Because transformer current flows in pulses where the RMS value is much higher than average value measured by your meter, the power dissipated by the sag resisitor can not be calculated by simple ohms law.

Consider how this works. If 1 Amp flows for 1 second in a 1 ohm resistor, 1 Watt is dissipated. If 2 Amps flows for 1/2 a second and falls to zero for 1/2 a second, is that the same? NO!!! 2 Amps causes the resistor to dissipate 4 Watts for 1/2 a second and zero for half a second so averaged over the whole second, the dissipation is 2 Watts. If 4 Amps flows for 1/4 second and falls to zero for 3/4 second, the dissipation is 16W for 1/4 the time and averages out to 4 Watts. In this case the RMS current is 2 Amps. The RMS current squared times the resistance equals the power dissipation.

Pop quiz: What is the RMS current when 2 Amps flows for half the time and falls to zero for half the time?

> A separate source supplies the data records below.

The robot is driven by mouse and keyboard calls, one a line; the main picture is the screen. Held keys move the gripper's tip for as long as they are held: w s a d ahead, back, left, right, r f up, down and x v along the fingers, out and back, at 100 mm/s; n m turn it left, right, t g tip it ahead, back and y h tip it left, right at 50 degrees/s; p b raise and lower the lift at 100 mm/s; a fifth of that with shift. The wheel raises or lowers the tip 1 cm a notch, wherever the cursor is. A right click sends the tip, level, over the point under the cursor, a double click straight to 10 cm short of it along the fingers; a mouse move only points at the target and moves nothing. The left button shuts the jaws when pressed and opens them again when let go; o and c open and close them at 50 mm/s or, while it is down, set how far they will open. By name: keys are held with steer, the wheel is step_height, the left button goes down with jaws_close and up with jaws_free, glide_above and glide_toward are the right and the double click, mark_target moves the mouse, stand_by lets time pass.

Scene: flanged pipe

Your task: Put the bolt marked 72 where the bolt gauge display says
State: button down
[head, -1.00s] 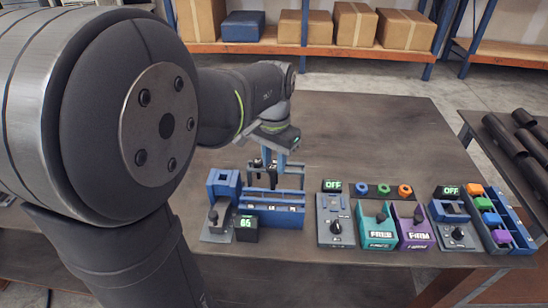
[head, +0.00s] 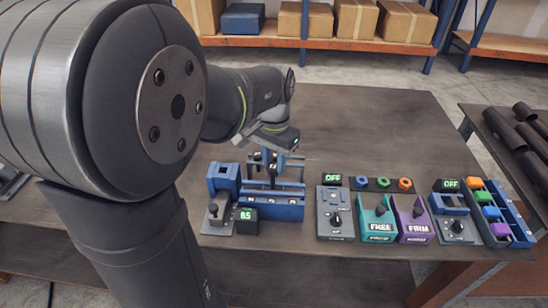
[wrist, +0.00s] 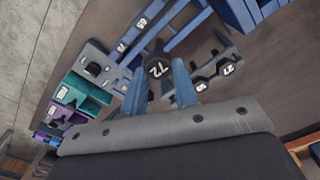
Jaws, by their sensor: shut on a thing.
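My gripper (wrist: 160,88) is shut on a dark bolt whose head is marked 72 (wrist: 158,68); the white number faces the wrist camera. In the head view my gripper (head: 275,158) is above the blue bolt rack (head: 275,212), with the dark bolt (head: 272,176) hanging below it. Whether the tip is clear of the rack is hard to tell. A small black display (head: 245,214) with green digits, seemingly 85, stands at the left, beside a grey device with a dark knob (head: 216,212). Other numbered bolts show in the wrist view, including one marked 21 (wrist: 228,69).
A blue block with a square opening (head: 223,177) stands left of the rack. Right of it are a grey OFF panel (head: 335,218), a teal FREE box (head: 378,222), a purple FIRM box (head: 412,222) and coloured blocks in a tray (head: 495,215). The table behind is clear.

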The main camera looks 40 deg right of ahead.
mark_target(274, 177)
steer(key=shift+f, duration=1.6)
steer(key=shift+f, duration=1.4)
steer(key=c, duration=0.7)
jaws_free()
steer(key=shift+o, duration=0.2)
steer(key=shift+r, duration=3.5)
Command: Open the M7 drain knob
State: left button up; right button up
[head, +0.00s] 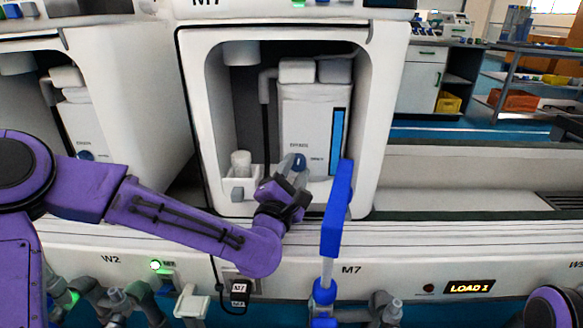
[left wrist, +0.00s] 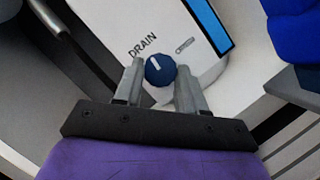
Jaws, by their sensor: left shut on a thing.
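The drain knob (head: 299,162) is a dark blue round knob on the white unit (head: 313,115) inside the M7 bay. In the left wrist view the knob (left wrist: 160,69) has a white pointer line, tilted up and left, beside the word DRAIN. My left gripper (head: 291,164) reaches into the bay from below. Its grey fingers (left wrist: 159,80) are on either side of the knob and shut on it. The fingers hide part of the knob in the head view. My right gripper is not in view.
A blue upright panel on a post (head: 336,215) stands close to the right of my left gripper. The white bay housing (head: 372,130) surrounds the unit. A small white container (head: 241,163) stands left of the knob. A front ledge (head: 440,236) carries the M7 label.

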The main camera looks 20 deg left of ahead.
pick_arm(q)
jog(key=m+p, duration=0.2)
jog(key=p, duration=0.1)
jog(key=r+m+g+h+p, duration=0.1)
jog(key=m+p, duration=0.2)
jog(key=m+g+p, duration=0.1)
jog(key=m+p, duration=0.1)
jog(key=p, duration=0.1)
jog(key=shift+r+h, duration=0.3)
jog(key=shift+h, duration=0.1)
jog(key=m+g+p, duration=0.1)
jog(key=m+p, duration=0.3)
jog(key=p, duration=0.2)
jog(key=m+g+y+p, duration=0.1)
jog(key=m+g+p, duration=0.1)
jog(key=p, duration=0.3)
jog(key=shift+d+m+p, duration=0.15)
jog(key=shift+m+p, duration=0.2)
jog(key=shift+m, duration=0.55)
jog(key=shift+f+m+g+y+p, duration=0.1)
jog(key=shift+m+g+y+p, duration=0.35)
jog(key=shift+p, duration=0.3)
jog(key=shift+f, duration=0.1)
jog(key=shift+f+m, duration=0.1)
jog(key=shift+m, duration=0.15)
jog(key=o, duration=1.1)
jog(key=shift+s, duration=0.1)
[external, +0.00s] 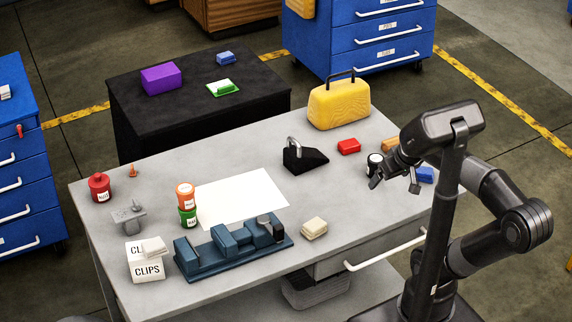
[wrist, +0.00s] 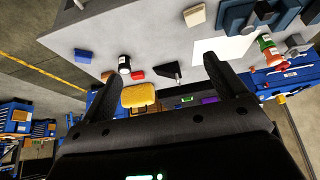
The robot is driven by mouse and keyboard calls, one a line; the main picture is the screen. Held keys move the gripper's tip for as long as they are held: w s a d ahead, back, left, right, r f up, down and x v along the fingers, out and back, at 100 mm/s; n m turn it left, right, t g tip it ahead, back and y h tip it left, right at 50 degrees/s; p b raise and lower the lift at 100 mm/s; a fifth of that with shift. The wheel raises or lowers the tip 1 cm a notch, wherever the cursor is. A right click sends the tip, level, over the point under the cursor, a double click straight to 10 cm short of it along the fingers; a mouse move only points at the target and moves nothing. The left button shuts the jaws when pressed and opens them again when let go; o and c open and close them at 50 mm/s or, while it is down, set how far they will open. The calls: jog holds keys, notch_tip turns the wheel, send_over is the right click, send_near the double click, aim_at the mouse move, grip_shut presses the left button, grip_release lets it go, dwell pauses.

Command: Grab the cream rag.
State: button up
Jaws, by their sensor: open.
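The cream rag (external: 314,228) looks like a small folded block. It lies on the grey workbench (external: 345,215), just right of the blue vise. It also shows near the top of the wrist view (wrist: 195,15). My gripper (external: 395,184) is open and empty above the right part of the bench, to the right of the rag and well apart from it. In the wrist view my two fingers (wrist: 160,68) are spread wide with nothing between them.
The blue vise (external: 230,247) stands close left of the rag. A CLIPS box (external: 147,270) with a pale folded piece on top is farther left. A dark jar (external: 374,164), red block (external: 349,146) and blue block (external: 425,175) are near my gripper. Bench between rag and gripper is clear.

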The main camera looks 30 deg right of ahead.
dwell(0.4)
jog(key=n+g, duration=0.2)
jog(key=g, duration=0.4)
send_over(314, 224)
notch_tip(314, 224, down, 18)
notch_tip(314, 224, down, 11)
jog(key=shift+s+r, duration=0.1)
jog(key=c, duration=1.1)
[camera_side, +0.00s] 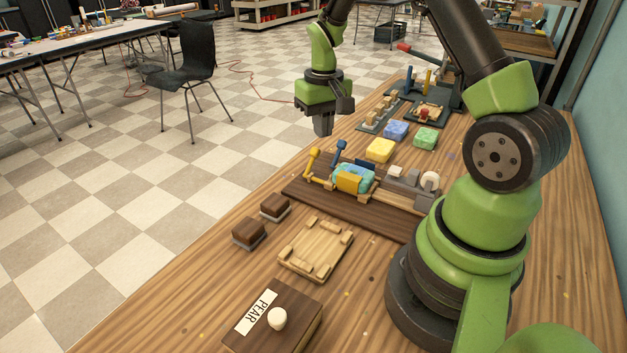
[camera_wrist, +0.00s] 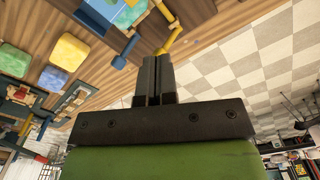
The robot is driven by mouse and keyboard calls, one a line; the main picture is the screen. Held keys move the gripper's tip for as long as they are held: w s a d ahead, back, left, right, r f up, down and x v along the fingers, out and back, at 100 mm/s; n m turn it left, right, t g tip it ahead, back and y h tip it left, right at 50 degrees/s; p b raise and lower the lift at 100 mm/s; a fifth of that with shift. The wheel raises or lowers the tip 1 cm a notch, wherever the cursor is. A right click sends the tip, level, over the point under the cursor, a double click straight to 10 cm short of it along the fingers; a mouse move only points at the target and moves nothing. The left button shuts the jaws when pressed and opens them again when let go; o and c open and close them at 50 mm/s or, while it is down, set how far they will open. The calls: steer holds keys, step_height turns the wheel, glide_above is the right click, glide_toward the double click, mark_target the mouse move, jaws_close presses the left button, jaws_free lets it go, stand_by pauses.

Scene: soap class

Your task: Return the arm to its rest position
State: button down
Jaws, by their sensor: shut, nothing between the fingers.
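My gripper (camera_side: 323,124) hangs in the air near the table's far left edge, above and behind the dark board with the blue and yellow levers. Its two fingers are shut together with nothing between them, as the wrist view (camera_wrist: 154,62) shows. My green arm stands on the wooden table (camera_side: 200,290) and reaches over to the gripper. The gripper touches nothing.
A dark board (camera_side: 300,190) holds a teal and yellow block (camera_side: 352,178). Yellow (camera_side: 380,150), blue (camera_side: 396,131) and green (camera_side: 425,138) blocks lie behind it. A wooden tray (camera_side: 316,250), two brown blocks and a box labelled PEAR (camera_side: 290,340) are nearer.

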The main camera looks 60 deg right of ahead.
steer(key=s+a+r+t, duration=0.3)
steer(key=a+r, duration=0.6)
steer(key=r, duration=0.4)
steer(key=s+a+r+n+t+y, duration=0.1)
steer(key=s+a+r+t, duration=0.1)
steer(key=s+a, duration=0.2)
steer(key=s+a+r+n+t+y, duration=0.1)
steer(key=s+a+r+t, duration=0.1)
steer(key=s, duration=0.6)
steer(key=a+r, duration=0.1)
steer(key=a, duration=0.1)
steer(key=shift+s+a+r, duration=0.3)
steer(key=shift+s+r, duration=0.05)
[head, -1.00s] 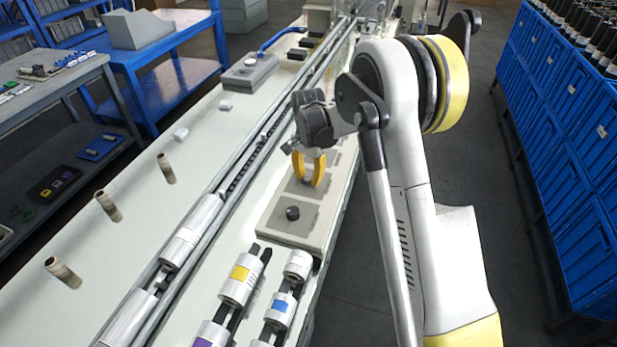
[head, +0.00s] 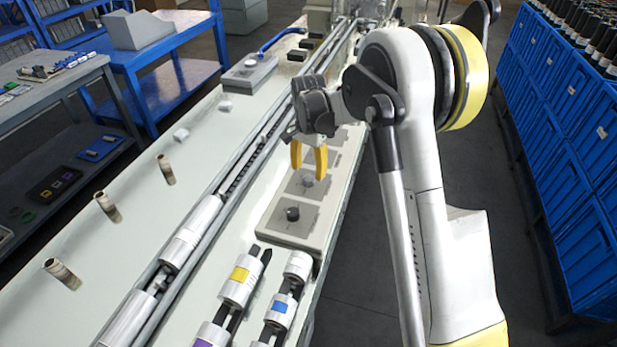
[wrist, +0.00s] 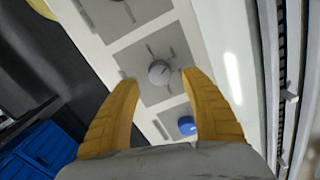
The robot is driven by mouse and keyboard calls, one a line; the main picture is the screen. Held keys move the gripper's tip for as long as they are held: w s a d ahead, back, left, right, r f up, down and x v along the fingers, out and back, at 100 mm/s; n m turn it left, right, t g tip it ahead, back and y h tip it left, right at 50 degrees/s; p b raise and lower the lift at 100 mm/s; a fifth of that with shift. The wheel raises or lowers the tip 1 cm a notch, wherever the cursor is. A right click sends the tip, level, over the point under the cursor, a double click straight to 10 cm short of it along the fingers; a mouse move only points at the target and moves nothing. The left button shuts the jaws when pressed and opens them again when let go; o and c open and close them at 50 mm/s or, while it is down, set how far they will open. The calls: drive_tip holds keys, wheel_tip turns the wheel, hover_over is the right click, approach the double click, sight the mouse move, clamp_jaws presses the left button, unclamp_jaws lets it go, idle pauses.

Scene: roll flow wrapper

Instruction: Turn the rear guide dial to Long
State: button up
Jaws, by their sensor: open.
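A row of dials sits on a beige panel (head: 262,228) along the right edge of the machine bed. The nearest is a dark knob (head: 292,213). The middle one is a grey knob (head: 308,181) on a grey plate; it also shows in the wrist view (wrist: 159,72), with tick marks around it. A blue knob (wrist: 186,126) lies beyond it, hidden behind my gripper in the head view. My gripper (head: 308,176) is open and empty, its yellow fingers above and either side of the grey knob, apart from it. Dial labels are too small to read.
Guide rails (head: 240,185) run along the bed left of the panel. Rollers with coloured bands (head: 240,282) stand in front of it. A grey control box (head: 249,73) is at the back left. Blue crates (head: 575,140) line the right beyond an open aisle.

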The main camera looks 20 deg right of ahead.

Off the top of my head 180 ohms is way too high for a sag resistor. The best thing to do is to model the circuit with a SPICE like progran. Duncan's PSU Designer II works well and is simple to use. You will need to know:

1) What is the rectifier configuration? Full Wave (using a center tap) or the Full Wave Bridge
2) What is the open circuit (no load) voltage of the power transformer secondary
3) What is the resistance of the power transformer secondary winding(s)?
4) What is the power line frequency (50Hz?)
5) What is the current draw at idle?
6) What is the current draw at full power (rail to rail clipping)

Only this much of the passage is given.